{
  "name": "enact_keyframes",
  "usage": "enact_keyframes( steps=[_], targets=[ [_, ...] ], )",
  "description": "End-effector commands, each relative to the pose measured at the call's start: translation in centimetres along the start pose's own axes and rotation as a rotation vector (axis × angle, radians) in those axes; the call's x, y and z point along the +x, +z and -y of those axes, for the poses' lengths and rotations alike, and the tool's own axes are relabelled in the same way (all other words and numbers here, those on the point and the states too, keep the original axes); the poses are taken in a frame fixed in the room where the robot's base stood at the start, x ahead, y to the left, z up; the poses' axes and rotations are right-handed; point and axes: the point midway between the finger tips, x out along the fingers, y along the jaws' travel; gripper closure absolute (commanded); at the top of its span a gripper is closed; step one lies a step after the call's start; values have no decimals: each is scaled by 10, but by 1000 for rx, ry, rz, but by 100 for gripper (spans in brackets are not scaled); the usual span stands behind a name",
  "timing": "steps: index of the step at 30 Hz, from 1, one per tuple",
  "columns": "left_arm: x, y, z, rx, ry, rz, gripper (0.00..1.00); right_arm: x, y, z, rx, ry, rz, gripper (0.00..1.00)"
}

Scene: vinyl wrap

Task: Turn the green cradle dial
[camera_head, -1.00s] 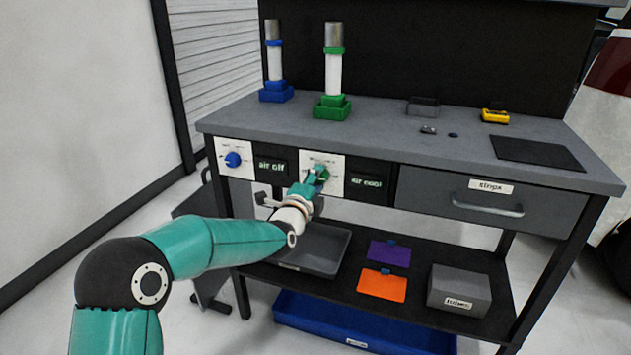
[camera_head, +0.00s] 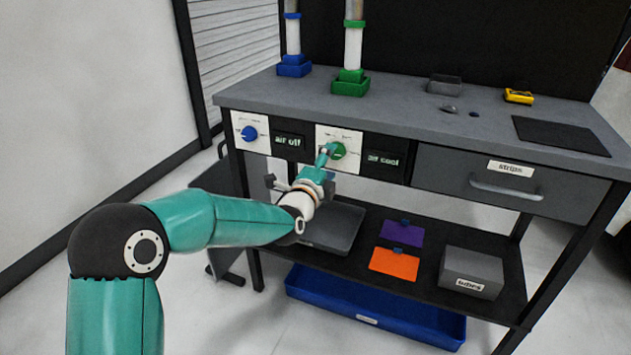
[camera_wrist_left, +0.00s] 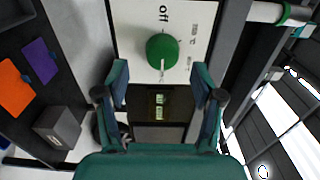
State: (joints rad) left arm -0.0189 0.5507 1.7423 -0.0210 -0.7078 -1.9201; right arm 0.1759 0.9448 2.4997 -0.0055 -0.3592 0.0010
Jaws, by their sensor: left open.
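The green cradle dial (camera_head: 339,151) is on a white panel at the bench front, left of a display (camera_head: 384,160) that seems to read "air cool". In the left wrist view the round green dial (camera_wrist_left: 162,51) faces me, with a pale pointer line on it and the word "off" beside it. My left gripper (camera_head: 325,156) is just in front and to the left of the dial in the head view. In the left wrist view its two fingers (camera_wrist_left: 160,72) are spread wide and empty, with the dial centred just beyond the tips. My right gripper is not in view.
A blue dial (camera_head: 249,133) with an "air off" display (camera_head: 289,141) is to the left. A strips drawer (camera_head: 510,188) is to the right. Tubes stand in blue (camera_head: 294,68) and green (camera_head: 350,84) cradles on the bench.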

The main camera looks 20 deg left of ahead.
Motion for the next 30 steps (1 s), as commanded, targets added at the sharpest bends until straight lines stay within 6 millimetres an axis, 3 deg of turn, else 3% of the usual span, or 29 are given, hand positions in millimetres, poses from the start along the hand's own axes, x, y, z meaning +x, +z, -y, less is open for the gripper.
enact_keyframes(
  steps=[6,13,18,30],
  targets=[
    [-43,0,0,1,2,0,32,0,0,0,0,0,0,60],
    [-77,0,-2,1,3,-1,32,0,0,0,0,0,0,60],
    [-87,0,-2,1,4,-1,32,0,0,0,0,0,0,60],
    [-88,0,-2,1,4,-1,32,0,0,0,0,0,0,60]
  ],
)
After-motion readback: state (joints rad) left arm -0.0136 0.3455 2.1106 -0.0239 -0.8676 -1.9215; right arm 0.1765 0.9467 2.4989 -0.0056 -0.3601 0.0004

Given problem> Copy, exactly as they stand, the lines from the one that holds "[camera_head, +0.00s]" to the one that holds "The main camera looks 20 deg left of ahead.", both included, and drop every picture.

Response to the exercise>
[camera_head, +0.00s] 
[camera_wrist_left, +0.00s] 
State: (joints rad) left arm -0.0189 0.5507 1.7423 -0.0210 -0.7078 -1.9201; right arm 0.1759 0.9448 2.4997 -0.0055 -0.3592 0.0010
Jaws, by their sensor: left open.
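The green cradle dial (camera_head: 339,151) is on a white panel at the bench front, left of a display (camera_head: 384,160) that seems to read "air cool". In the left wrist view the round green dial (camera_wrist_left: 162,51) faces me, with a pale pointer line on it and the word "off" beside it. My left gripper (camera_head: 325,156) is just in front and to the left of the dial in the head view. In the left wrist view its two fingers (camera_wrist_left: 160,72) are spread wide and empty, with the dial centred just beyond the tips. My right gripper is not in view.
A blue dial (camera_head: 249,133) with an "air off" display (camera_head: 289,141) is to the left. A strips drawer (camera_head: 510,188) is to the right. Tubes stand in blue (camera_head: 294,68) and green (camera_head: 350,84) cradles on the bench.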

The main camera looks 20 deg left of ahead.

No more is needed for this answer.